## WHAT YOU SHOULD DO
Each record below should be repeated precisely as written.

☆ ☆ ☆ ☆

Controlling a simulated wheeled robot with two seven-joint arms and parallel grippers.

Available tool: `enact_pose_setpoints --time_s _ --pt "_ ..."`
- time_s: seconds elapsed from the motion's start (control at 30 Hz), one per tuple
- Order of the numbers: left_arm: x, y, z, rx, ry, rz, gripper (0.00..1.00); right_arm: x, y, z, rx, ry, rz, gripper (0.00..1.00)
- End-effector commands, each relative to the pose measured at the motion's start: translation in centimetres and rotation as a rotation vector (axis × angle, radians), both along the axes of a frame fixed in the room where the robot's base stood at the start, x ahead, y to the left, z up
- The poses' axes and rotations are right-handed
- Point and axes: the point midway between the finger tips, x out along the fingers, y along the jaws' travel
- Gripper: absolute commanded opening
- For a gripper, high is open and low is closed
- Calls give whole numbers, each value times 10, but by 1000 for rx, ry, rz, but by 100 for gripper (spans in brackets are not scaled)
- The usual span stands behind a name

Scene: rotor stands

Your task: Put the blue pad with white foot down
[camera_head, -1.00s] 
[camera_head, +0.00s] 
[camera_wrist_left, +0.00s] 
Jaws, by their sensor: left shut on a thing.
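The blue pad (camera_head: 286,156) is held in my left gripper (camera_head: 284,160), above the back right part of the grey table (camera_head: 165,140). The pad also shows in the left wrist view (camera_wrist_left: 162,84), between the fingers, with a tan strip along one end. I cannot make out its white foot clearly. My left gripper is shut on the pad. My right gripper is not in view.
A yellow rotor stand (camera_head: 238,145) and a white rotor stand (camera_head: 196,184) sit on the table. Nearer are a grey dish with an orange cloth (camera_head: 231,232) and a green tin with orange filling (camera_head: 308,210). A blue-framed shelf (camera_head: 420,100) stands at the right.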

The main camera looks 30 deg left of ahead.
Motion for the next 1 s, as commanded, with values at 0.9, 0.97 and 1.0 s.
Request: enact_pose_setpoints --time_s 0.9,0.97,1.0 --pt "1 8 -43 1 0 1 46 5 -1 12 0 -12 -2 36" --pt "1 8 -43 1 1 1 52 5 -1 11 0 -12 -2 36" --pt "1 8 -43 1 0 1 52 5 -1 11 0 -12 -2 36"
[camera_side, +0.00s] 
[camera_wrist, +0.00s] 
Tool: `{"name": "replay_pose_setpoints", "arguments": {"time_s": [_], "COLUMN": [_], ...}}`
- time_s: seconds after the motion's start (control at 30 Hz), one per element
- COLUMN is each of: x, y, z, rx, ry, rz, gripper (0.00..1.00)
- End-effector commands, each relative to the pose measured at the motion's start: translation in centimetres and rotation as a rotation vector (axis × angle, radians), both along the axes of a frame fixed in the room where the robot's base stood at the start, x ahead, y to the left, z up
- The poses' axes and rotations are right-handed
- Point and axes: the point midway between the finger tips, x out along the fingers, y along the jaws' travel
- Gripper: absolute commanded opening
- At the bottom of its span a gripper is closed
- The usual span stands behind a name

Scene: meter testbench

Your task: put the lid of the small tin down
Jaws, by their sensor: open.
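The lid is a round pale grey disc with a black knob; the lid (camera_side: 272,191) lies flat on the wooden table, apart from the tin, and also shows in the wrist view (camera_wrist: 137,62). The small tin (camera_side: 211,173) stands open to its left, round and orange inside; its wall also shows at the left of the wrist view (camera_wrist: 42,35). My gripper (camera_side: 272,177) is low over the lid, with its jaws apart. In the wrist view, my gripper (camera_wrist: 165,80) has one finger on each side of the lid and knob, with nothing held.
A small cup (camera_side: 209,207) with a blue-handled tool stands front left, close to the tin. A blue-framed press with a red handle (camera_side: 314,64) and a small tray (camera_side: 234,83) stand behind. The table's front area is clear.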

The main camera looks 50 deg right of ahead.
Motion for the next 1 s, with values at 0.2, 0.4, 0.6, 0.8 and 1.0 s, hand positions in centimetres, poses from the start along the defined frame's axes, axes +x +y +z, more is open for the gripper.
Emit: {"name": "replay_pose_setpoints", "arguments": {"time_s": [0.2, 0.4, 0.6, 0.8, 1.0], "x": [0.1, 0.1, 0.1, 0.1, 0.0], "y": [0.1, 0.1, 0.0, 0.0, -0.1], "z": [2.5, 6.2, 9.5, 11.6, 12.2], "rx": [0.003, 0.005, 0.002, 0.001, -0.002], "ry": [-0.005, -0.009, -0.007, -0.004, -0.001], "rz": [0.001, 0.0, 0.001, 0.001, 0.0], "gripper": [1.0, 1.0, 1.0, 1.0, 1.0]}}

☆ ☆ ☆ ☆

## ANSWER
Controlling a simulated wheeled robot with two seven-joint arms and parallel grippers.

Available tool: `enact_pose_setpoints --time_s _ --pt "_ ..."`
- time_s: seconds elapsed from the motion's start (control at 30 Hz), one per tuple
- Order of the numbers: left_arm: x, y, z, rx, ry, rz, gripper (0.00..1.00); right_arm: x, y, z, rx, ry, rz, gripper (0.00..1.00)
- End-effector commands, each relative to the pose measured at the motion's start: translation in centimetres and rotation as a rotation vector (axis × angle, radians), both along the axes of a frame fixed in the room where the robot's base stood at the start, x ahead, y to the left, z up
- The poses' axes and rotations are right-handed
- Point and axes: the point midway between the finger tips, x out along the fingers, y along the jaws' travel
- Gripper: absolute commanded opening
- For a gripper, high is open and low is closed
- Calls give whole numbers, each value times 10, but by 1000 for rx, ry, rz, but by 100 for gripper (spans in brackets are not scaled)
- The usual span stands behind a name

Scene: rotor stands

Your task: Put the blue pad with white foot down
[camera_head, -1.00s] 
[camera_head, +0.00s] 
[camera_wrist_left, +0.00s] 
Jaws, by their sensor: left shut on a thing.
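The blue pad (camera_head: 286,156) is held in my left gripper (camera_head: 284,160), above the back right part of the grey table (camera_head: 165,140). The pad also shows in the left wrist view (camera_wrist_left: 162,84), between the fingers, with a tan strip along one end. I cannot make out its white foot clearly. My left gripper is shut on the pad. My right gripper is not in view.
A yellow rotor stand (camera_head: 238,145) and a white rotor stand (camera_head: 196,184) sit on the table. Nearer are a grey dish with an orange cloth (camera_head: 231,232) and a green tin with orange filling (camera_head: 308,210). A blue-framed shelf (camera_head: 420,100) stands at the right.

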The main camera looks 30 deg left of ahead.
Motion for the next 1 s, as commanded, with values at 0.9, 0.97 and 1.0 s.
Request: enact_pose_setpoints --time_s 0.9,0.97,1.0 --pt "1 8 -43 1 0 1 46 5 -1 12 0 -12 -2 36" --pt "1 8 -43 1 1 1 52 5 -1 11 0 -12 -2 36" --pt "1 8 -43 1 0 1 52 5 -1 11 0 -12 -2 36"
[camera_side, +0.00s] 
[camera_wrist, +0.00s] 
Tool: `{"name": "replay_pose_setpoints", "arguments": {"time_s": [_], "COLUMN": [_], ...}}`
- time_s: seconds after the motion's start (control at 30 Hz), one per element
- COLUMN is each of: x, y, z, rx, ry, rz, gripper (0.00..1.00)
- End-effector commands, each relative to the pose measured at the motion's start: translation in centimetres and rotation as a rotation vector (axis × angle, radians), both along the axes of a frame fixed in the room where the robot's base stood at the start, x ahead, y to the left, z up
- The poses' axes and rotations are right-handed
- Point and axes: the point midway between the finger tips, x out along the fingers, y along the jaws' travel
- Gripper: absolute commanded opening
- At the bottom of its span a gripper is closed
- The usual span stands behind a name

Scene: meter testbench

Your task: put the lid of the small tin down
Jaws, by their sensor: open.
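The lid is a round pale grey disc with a black knob; the lid (camera_side: 272,191) lies flat on the wooden table, apart from the tin, and also shows in the wrist view (camera_wrist: 137,62). The small tin (camera_side: 211,173) stands open to its left, round and orange inside; its wall also shows at the left of the wrist view (camera_wrist: 42,35). My gripper (camera_side: 272,177) is low over the lid, with its jaws apart. In the wrist view, my gripper (camera_wrist: 165,80) has one finger on each side of the lid and knob, with nothing held.
A small cup (camera_side: 209,207) with a blue-handled tool stands front left, close to the tin. A blue-framed press with a red handle (camera_side: 314,64) and a small tray (camera_side: 234,83) stand behind. The table's front area is clear.

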The main camera looks 50 deg right of ahead.
Motion for the next 1 s, with values at 0.2, 0.4, 0.6, 0.8 and 1.0 s, hand positions in centimetres, poses from the start along the defined frame's axes, axes +x +y +z, more is open for the gripper.
Emit: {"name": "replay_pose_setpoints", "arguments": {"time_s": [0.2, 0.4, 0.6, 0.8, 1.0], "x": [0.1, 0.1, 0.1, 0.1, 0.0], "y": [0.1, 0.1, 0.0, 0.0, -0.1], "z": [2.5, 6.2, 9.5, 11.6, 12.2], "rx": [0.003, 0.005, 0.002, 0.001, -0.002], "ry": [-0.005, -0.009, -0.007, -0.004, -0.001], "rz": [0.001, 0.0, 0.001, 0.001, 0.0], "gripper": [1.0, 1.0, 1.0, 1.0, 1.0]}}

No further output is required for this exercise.